Dataset extract:
_____

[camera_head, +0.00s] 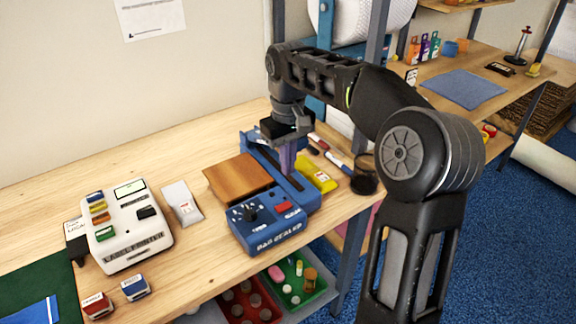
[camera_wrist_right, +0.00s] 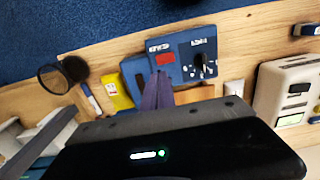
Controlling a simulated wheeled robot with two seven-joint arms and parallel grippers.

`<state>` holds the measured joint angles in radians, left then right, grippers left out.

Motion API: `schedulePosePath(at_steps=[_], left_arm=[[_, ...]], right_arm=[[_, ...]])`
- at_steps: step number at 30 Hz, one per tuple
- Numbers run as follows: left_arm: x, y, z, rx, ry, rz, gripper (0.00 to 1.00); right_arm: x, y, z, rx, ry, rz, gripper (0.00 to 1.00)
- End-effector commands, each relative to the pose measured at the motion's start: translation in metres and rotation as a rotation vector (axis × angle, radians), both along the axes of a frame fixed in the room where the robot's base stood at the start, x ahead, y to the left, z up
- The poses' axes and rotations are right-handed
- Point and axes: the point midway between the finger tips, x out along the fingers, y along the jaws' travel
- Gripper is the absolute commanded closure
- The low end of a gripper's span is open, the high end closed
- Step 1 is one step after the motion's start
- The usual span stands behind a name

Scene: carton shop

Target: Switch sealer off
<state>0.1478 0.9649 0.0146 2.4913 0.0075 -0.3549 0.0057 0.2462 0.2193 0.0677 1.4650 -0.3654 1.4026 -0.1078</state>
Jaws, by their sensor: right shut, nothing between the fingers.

_____

Task statement: Give all the lines above again, character for character, without pictures.

Solution to the exercise:
[camera_head, +0.00s] 
[camera_wrist_right, +0.00s] 
Controlling a simulated wheeled robot with two seven-joint arms and parallel grippers.

`<state>` holds the measured joint angles in radians, left then right, grippers left out.

Motion API: `schedulePosePath(at_steps=[_], left_arm=[[_, ...]], right_arm=[[_, ...]])`
- at_steps: step number at 30 Hz, one per tuple
- Numbers run as follows: left_arm: x, y, z, rx, ry, rz, gripper (0.00 to 1.00); right_arm: x, y, z, rx, ry, rz, gripper (0.00 to 1.00)
- End-effector commands, each relative to the pose measured at the motion's start: translation in metres and rotation as a rotation vector (axis × angle, radians), both along the axes of a frame fixed in the room where the robot's base stood at the start, x ahead, y to the left, z up
- The poses' axes and rotations are right-handed
- Point and axes: the point midway between the finger tips, x out along the fingers, y along the jaws' travel
- Gripper is the absolute commanded closure
- The low end of a gripper's span is open, the high end closed
- Step 1 is one step after the motion's start
- The usual span stands behind a name

Scene: carton shop

Target: Switch sealer off
<state>0.1478 0.9649 0.0146 2.4913 0.0075 -0.3549 0.0057 0.2462 0.2193 0.0677 1.4650 -0.3654 1.4026 -0.1078</state>
Jaws, by their sensor: right shut, nothing between the fingers.

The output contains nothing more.